India to take up steel, aluminum import tariff hike with US officials next week

India to take up steel, aluminum import tariff hike with US officials next week

New Delhi, Apr 6: India will take up with the US next week the Donald Trump-administration’s decision to impose steep import tariffs on aluminum and steel that could adversely affected Indian companies.
Indian officials will take up the matter with visiting US commerce department officials visiting New Delhi on April 9-10, to exclude Indian steel and aluminum products, among others, from tariff hikes.
“We will try to convince officials from the US to exempt India from the import duty hikes that the Trump government has imposed on steel and aluminum products last month,” a senior government official said.
In March, the US government signed an order imposing at least 24 percent tax on steel and 10 percent on aluminum products coming into the country from all nations, except Mexico, Canada, South Korea, European Union, Argentina and Brazil.
China, India and Russia will be affected by the tariff hike as the US did not grant these nations any exemption.

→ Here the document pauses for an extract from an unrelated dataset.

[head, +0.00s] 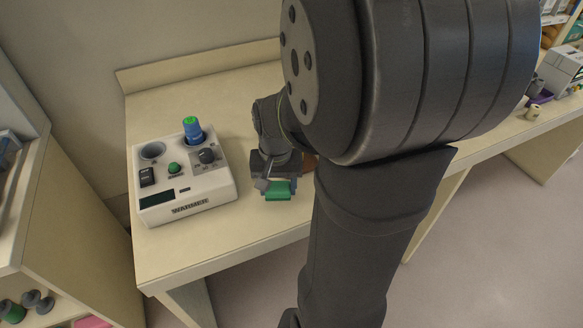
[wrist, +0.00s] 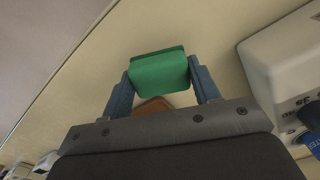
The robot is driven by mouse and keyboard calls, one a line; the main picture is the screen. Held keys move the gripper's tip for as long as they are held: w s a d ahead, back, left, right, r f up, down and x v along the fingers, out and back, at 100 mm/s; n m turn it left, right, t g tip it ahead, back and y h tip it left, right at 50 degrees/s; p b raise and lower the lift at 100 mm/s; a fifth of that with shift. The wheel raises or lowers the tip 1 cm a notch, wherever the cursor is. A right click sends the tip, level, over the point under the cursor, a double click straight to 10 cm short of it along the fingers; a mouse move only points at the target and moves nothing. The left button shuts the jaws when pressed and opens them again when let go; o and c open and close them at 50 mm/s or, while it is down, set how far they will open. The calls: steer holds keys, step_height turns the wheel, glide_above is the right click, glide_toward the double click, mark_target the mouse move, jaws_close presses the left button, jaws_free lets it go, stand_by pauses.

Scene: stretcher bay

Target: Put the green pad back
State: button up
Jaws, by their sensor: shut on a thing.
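The green pad (head: 277,191) is held between the fingertips of my gripper (head: 276,186), to the right of the white warmer in the head view. In the wrist view the green pad (wrist: 159,72) sits between the two blue fingers of my gripper (wrist: 160,82), which touch its sides. A brown-orange thing (wrist: 153,105) shows below the pad in the wrist view, partly hidden by my gripper. I cannot tell how high the pad is above the table.
The white warmer (head: 188,196), with a blue bottle with a green top (head: 193,130) in one well, stands on the beige table (head: 255,238) left of my gripper. Shelves (head: 75,190) stand at the far left. The table's front edge is close to my gripper.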

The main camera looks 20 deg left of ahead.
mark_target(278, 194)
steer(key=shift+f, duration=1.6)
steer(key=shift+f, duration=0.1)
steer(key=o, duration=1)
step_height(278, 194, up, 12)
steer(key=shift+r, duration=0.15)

The move triggered a trade war of sorts globally, as China—the biggest producer and exporter of steel—retaliated by imposing similar tariffs on exports to the US.
India, however, will not retaliate the way China did or drag the issue to the World Trade Organisation (WTO)—the global apex body for settling trade disputes—as the US is an important ‘strategic partner’ for the country, the official explained.
However, it is learnt that India will point out that the quantum of duty raised is not WTO-compliant as it is way beyond its ‘bound rate’, which act as ceiling on tariffs.
Another concern for the government towards the tax hike on imports is that India has a trade surplus with the US.
According to a report published by Care Ratings, in terms of value, imports from the US into India is around 50 percent of the exports from India to the US. The trade surplus stood at around USD 20 billion in 2017-18.
The world’s largest importer of steel, US slapped higher duty on the alloy as it intends to increase its domestic steel production from its current 73 percent of capacity to approximately an 80 percent operating rate, the minimum rate required for long-term sustainability, as per the estimation of US department of commerce.
The direct impact of the move on India is limited as most products exported to the US attract anti-dumping or countervailing duties. Aluminum and steel together accounts for around 3 percent of India’s exports to the US and in 2017, India exported less than one mln tn of the alloy, primarily pipes, tubes, and wire rods, to the US.
However, the industry and the government fear a long-term impact of the executive order.
According to another government official, steps taken by the US can create glut in export-oriented nations like China, Russia, and South American nations that could be diverted towards India.